TASK STATEMENT: Retype everything from the line that contains "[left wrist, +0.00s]" down to the line that contains "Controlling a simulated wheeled", inclusive, without altering or adding anything.

EXTRACTED DATA:
******

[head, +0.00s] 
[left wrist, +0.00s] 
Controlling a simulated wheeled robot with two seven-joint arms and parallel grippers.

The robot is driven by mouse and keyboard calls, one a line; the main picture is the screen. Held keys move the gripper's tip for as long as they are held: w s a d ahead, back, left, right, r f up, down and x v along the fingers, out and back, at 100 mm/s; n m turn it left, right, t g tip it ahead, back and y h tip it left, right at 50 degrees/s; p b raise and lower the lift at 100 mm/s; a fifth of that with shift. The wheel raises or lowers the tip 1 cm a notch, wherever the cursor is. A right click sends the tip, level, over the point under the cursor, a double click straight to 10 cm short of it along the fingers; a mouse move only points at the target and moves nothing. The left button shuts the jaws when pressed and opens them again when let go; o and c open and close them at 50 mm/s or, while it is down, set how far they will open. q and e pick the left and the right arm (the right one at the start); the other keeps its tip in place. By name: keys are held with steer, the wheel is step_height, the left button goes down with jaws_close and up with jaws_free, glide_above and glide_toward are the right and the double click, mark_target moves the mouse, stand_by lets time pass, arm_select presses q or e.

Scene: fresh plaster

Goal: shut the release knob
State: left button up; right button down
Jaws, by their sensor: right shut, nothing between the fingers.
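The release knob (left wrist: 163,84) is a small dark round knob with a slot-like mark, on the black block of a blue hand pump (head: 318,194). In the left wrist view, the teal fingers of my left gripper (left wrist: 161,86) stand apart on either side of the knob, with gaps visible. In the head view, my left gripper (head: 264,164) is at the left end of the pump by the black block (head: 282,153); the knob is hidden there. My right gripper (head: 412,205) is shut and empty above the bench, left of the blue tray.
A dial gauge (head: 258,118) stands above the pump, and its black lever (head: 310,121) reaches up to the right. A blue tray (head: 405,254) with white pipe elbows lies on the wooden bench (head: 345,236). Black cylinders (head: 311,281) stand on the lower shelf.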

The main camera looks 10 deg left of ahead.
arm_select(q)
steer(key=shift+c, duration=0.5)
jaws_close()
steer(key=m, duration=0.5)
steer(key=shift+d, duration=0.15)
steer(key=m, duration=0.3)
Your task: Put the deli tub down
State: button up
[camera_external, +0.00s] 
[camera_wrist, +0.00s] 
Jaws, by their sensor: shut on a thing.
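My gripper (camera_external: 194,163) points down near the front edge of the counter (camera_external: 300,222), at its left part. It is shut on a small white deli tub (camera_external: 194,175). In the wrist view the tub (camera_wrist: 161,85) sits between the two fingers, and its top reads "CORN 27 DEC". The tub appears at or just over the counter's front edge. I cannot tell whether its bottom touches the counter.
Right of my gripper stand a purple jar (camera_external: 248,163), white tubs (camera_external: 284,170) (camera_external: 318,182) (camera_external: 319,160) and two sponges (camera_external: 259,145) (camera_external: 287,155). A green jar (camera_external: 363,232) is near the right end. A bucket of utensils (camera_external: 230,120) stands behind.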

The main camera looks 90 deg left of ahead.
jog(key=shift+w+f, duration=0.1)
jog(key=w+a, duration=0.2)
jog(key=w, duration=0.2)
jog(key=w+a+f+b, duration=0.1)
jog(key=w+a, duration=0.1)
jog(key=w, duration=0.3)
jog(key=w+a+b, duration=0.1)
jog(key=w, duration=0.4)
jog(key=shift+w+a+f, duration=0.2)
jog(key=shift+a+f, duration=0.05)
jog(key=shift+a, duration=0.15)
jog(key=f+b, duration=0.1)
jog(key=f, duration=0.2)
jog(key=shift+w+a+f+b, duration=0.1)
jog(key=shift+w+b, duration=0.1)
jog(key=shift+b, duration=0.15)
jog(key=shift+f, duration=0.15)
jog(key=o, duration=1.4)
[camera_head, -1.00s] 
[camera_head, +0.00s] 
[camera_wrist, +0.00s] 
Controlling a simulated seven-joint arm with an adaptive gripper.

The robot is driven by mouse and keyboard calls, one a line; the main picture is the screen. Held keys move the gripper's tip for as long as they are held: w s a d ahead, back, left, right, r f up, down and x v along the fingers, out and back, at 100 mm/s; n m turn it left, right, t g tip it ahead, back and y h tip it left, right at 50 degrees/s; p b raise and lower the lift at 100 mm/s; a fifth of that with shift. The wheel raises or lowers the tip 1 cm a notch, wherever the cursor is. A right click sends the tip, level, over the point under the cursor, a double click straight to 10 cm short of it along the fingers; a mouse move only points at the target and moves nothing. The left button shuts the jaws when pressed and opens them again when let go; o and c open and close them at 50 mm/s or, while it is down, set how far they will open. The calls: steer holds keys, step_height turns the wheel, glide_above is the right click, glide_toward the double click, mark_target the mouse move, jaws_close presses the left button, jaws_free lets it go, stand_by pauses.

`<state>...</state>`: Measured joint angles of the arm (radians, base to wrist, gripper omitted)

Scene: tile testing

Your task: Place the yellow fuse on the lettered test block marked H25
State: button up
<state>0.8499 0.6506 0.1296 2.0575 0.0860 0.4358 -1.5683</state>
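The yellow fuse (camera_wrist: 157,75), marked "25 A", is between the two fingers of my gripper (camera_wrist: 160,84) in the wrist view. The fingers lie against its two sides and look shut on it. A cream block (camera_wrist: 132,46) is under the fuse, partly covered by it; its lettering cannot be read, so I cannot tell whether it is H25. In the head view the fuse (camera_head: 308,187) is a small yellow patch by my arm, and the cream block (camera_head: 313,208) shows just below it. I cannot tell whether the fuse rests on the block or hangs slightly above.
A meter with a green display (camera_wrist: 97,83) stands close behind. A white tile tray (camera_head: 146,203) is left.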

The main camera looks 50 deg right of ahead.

******

EXPECTED OUTPUT:
[left wrist, +0.00s] 
Controlling a simulated wheeled robot with two seven-joint arms and parallel grippers.

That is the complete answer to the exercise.